California has a strict liability statute regarding dog bite cases. This statute can be found under California Civil Code section 3342. Strict liability is essentially a zero tolerance policy toward dog attacks. This means that an owner may be held liable for bites regardless of the dog’s prior history. Even if the dog is not known to be dangerous and has never bitten anyone else, the owner may accountable for your losses. This is in contrast to other states with a “one bite” rule, which only hold the owner liable if the dog was previously known to attack or otherwise exhibit dangerous behavior.

Negligence

Your injury lawyer may file a claim against the owner on the basis of negligence.
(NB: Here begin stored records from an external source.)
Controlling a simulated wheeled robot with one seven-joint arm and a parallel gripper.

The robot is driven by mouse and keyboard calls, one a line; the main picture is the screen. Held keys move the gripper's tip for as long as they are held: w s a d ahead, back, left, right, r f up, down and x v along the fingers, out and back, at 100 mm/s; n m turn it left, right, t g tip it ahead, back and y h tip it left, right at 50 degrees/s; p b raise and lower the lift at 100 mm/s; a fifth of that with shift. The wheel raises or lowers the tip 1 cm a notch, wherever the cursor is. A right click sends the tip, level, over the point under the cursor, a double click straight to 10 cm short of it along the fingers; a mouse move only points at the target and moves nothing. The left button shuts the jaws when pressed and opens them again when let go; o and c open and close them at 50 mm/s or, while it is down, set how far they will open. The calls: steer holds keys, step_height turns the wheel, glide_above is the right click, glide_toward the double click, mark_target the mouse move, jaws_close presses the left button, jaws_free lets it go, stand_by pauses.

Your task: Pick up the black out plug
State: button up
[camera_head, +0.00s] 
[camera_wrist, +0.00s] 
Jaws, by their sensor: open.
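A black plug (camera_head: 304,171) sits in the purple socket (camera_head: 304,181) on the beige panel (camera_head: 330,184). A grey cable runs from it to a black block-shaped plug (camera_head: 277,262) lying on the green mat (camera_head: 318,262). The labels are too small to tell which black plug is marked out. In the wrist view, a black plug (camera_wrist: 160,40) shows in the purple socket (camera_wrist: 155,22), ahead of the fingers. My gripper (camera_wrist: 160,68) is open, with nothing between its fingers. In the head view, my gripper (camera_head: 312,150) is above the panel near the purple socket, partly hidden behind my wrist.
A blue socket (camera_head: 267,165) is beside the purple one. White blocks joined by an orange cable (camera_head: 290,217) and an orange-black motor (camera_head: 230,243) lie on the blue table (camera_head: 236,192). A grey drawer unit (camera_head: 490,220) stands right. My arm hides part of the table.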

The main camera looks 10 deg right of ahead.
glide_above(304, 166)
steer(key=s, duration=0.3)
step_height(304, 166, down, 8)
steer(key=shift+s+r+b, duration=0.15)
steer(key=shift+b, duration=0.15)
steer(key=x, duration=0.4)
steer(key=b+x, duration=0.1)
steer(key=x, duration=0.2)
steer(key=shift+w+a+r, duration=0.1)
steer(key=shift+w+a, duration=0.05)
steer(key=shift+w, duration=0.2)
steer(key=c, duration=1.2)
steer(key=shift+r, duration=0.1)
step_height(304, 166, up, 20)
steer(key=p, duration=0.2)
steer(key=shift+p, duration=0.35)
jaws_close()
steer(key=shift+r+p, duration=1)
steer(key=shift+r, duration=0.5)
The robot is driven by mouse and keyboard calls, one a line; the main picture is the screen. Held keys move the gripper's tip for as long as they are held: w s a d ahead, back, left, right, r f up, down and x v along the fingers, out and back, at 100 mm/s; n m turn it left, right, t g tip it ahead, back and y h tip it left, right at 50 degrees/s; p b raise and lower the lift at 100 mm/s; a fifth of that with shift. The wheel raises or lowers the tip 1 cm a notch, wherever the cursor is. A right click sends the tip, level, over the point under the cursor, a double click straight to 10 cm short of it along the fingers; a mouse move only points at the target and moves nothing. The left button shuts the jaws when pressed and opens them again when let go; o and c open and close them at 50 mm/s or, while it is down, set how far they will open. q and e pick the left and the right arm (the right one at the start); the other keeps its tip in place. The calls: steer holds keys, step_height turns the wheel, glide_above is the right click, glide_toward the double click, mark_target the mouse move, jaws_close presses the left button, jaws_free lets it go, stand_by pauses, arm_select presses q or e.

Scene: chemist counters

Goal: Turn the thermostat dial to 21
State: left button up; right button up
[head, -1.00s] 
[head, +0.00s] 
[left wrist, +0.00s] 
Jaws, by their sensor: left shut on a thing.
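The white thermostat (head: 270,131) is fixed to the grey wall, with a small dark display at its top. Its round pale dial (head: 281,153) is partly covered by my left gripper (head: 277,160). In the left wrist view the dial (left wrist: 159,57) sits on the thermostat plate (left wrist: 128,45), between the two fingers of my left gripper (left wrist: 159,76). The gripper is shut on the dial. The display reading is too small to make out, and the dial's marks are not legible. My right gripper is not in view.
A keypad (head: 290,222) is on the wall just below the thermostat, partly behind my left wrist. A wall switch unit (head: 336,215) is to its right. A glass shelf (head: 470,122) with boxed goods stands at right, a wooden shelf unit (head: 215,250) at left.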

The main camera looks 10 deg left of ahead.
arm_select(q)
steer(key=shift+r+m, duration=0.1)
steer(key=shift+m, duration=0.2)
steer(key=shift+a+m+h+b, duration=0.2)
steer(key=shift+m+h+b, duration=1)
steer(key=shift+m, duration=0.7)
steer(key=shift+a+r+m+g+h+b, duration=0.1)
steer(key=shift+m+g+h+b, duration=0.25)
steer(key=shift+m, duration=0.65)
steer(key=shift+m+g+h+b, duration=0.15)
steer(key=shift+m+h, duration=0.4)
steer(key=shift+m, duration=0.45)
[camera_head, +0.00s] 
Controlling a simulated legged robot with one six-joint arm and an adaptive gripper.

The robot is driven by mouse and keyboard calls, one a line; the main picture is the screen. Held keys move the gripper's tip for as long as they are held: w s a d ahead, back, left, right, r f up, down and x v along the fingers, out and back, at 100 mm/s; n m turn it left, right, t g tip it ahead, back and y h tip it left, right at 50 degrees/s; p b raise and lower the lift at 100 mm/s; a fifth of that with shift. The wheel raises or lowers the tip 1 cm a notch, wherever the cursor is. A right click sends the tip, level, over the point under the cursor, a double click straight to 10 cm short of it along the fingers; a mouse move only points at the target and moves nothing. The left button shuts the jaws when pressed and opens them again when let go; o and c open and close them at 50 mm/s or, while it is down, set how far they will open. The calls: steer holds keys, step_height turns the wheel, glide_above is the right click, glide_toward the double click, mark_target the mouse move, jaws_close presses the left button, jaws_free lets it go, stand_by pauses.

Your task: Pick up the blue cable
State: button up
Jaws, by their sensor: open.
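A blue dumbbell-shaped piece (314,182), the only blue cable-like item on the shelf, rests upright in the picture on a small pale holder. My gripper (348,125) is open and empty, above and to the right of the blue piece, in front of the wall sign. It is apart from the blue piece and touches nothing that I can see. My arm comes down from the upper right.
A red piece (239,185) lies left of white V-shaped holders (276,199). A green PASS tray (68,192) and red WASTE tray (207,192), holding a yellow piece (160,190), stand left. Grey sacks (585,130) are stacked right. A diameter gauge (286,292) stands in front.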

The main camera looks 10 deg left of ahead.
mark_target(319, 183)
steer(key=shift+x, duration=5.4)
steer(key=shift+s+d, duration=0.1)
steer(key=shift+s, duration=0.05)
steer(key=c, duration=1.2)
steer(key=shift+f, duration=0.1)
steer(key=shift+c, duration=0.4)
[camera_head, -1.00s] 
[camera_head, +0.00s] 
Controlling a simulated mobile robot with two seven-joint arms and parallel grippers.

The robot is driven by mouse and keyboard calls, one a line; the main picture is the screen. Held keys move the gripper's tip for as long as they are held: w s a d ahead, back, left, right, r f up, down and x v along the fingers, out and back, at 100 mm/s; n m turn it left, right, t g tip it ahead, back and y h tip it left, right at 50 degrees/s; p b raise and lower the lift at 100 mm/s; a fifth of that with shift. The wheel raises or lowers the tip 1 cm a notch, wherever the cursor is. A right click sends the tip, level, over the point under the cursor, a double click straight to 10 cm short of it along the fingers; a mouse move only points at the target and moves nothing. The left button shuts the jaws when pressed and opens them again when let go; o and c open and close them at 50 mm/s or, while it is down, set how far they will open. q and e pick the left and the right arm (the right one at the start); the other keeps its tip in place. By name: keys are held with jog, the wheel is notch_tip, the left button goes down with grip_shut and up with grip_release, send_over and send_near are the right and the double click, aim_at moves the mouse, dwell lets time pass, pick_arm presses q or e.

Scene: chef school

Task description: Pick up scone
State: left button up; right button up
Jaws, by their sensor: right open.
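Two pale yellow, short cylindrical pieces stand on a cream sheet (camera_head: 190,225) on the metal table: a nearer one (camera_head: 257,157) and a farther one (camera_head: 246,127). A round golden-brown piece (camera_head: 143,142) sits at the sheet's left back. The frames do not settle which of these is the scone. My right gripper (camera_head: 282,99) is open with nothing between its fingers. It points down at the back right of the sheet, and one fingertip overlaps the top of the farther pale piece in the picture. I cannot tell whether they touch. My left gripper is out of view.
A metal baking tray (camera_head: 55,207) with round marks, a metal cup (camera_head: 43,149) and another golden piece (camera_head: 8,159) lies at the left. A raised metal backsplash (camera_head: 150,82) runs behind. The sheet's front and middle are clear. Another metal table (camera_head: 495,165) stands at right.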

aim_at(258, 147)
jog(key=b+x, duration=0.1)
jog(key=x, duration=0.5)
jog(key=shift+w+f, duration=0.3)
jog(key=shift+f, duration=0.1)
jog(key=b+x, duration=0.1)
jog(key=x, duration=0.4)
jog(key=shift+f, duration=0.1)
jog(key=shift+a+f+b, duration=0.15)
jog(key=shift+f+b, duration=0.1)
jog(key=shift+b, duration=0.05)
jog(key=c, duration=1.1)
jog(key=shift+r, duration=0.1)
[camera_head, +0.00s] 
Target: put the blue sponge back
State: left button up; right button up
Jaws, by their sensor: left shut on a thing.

Dog owners are required to take reasonable actions to prevent their dogs from attacking others . For example, a lawyer could argue that an owner is negligent for failing to confine the dog within the home or yard, or for failing to use a leash when walking the dog.

Exceptions

There are a few exceptions to holding an owner liable for a dog attack. Your injury lawyer will evaluate the specifics of your case to determine if it may fall under one of these exceptions. For example, you may not hold the owner liable if the dog was being used by the police, military, or other government agency during an investigation. If you are considered an unlawful trespasser onto a dog owner’s property, you may not hold that person liable for an attack. Additionally, the dog owner may claim that he or she forewarned you about the potential dangers of interacting with the dog. If you did so despite these warnings, you may not be able to hold the owner liable for your injuries.